*Extracted material*:
::::
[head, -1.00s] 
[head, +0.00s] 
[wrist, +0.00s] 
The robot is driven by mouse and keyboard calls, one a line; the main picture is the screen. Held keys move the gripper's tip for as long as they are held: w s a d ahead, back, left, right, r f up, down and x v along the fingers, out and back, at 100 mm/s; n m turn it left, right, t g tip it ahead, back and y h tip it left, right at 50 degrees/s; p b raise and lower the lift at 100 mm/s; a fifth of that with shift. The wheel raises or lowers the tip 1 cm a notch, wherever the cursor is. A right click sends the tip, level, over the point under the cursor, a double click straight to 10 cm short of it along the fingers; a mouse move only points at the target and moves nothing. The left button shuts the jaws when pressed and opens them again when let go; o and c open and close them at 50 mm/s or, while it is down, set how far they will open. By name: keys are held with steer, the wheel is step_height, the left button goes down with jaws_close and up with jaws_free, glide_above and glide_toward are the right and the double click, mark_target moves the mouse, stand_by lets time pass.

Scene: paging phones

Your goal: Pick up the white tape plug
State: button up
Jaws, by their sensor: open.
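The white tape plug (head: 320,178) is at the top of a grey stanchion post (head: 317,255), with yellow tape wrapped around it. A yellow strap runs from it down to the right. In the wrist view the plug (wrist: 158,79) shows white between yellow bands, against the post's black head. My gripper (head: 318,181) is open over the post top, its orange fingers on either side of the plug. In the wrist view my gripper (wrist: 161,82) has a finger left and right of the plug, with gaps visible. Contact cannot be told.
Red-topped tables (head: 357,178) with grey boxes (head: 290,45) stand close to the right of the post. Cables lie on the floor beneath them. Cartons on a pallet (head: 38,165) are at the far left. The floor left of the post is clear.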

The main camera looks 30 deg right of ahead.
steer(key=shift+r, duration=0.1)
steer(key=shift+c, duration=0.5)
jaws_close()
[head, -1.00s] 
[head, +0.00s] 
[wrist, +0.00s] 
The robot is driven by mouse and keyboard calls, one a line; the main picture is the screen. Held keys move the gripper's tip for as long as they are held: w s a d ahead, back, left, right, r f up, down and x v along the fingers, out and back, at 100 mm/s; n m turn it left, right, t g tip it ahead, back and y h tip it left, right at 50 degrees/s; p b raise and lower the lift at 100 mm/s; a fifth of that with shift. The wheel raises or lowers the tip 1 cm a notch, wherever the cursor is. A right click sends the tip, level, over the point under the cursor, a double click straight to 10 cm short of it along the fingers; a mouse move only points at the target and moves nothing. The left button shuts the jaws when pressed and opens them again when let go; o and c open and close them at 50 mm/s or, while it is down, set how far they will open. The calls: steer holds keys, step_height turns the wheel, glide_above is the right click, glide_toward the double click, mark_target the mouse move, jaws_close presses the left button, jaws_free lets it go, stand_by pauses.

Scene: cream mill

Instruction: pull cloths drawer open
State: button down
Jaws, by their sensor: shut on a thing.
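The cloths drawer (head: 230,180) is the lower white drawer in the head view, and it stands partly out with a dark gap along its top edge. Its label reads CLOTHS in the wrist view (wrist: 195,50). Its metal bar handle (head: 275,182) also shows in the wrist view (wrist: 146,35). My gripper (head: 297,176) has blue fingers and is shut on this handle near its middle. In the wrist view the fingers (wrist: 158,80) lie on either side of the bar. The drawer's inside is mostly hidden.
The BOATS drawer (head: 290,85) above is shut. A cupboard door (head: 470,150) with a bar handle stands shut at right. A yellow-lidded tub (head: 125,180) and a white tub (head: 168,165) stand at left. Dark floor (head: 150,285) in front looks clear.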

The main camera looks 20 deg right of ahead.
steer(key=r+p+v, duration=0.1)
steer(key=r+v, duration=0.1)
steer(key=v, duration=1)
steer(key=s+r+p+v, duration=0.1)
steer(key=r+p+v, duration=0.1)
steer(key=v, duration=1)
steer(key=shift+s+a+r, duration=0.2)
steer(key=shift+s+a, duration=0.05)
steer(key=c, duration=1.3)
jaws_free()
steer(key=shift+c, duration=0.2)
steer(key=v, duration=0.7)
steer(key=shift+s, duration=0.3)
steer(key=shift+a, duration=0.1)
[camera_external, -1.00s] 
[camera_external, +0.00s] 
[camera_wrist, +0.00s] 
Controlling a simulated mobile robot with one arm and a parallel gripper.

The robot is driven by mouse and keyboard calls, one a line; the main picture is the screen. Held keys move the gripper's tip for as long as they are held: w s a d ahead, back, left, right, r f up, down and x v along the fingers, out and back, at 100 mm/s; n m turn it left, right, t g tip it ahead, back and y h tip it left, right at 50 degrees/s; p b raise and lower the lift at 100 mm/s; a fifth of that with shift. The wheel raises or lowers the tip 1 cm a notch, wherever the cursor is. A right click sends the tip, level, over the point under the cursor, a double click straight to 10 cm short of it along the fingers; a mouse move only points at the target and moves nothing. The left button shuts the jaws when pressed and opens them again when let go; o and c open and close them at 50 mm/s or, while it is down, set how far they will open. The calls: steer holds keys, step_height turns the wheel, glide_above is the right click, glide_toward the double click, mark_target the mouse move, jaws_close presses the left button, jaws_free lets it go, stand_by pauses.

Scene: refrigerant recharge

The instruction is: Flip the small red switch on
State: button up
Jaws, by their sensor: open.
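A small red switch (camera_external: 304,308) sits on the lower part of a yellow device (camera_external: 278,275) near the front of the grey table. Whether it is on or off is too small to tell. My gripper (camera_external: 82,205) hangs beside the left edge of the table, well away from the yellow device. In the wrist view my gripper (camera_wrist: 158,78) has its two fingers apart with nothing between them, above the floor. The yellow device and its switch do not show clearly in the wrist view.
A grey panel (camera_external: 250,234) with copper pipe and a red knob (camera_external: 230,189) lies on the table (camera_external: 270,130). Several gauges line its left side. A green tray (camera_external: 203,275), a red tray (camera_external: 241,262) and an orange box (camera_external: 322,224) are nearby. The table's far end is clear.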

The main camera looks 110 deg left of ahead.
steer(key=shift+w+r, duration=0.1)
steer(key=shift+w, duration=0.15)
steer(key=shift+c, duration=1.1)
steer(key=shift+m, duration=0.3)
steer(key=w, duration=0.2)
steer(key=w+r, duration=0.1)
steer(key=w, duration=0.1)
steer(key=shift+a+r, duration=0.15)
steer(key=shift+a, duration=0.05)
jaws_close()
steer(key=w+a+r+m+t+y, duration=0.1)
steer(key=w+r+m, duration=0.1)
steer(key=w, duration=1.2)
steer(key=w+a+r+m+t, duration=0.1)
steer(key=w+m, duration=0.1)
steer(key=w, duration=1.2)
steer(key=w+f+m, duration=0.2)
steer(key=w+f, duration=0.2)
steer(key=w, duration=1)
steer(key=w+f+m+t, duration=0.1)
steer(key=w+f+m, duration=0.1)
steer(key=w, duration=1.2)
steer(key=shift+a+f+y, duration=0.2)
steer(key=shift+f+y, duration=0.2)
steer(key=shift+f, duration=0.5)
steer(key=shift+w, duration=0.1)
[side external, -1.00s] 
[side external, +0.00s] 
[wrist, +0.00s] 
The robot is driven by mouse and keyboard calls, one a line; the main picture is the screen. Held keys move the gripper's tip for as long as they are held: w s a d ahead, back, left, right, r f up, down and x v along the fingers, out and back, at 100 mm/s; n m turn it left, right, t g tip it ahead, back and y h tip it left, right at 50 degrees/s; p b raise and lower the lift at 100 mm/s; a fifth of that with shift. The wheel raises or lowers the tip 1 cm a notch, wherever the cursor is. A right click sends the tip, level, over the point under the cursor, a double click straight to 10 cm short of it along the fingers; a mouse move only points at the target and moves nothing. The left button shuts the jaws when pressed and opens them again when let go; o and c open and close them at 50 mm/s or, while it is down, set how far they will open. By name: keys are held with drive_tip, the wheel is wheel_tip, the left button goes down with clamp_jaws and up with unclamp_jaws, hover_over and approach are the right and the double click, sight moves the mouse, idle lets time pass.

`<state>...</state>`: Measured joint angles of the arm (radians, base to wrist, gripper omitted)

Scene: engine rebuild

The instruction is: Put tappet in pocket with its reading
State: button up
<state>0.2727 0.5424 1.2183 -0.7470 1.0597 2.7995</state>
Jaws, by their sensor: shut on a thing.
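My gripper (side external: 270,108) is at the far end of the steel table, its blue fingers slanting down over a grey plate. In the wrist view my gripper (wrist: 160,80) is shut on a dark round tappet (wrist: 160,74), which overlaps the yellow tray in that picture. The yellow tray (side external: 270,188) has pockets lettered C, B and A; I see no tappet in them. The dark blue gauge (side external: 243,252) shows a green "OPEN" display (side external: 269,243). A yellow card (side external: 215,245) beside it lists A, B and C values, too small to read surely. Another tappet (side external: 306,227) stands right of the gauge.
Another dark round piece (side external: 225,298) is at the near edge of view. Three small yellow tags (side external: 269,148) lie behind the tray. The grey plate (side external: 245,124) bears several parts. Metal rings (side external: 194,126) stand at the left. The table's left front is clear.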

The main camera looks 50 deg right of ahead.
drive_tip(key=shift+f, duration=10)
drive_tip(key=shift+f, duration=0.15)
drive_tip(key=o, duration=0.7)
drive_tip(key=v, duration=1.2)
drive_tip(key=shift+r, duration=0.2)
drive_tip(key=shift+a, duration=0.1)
::::
*Aim of the exercise*:
All lines above containing the string "Scene" are to be collected.

*Solution*:
Scene: paging phones
Scene: cream mill
Scene: refrigerant recharge
Scene: engine rebuild

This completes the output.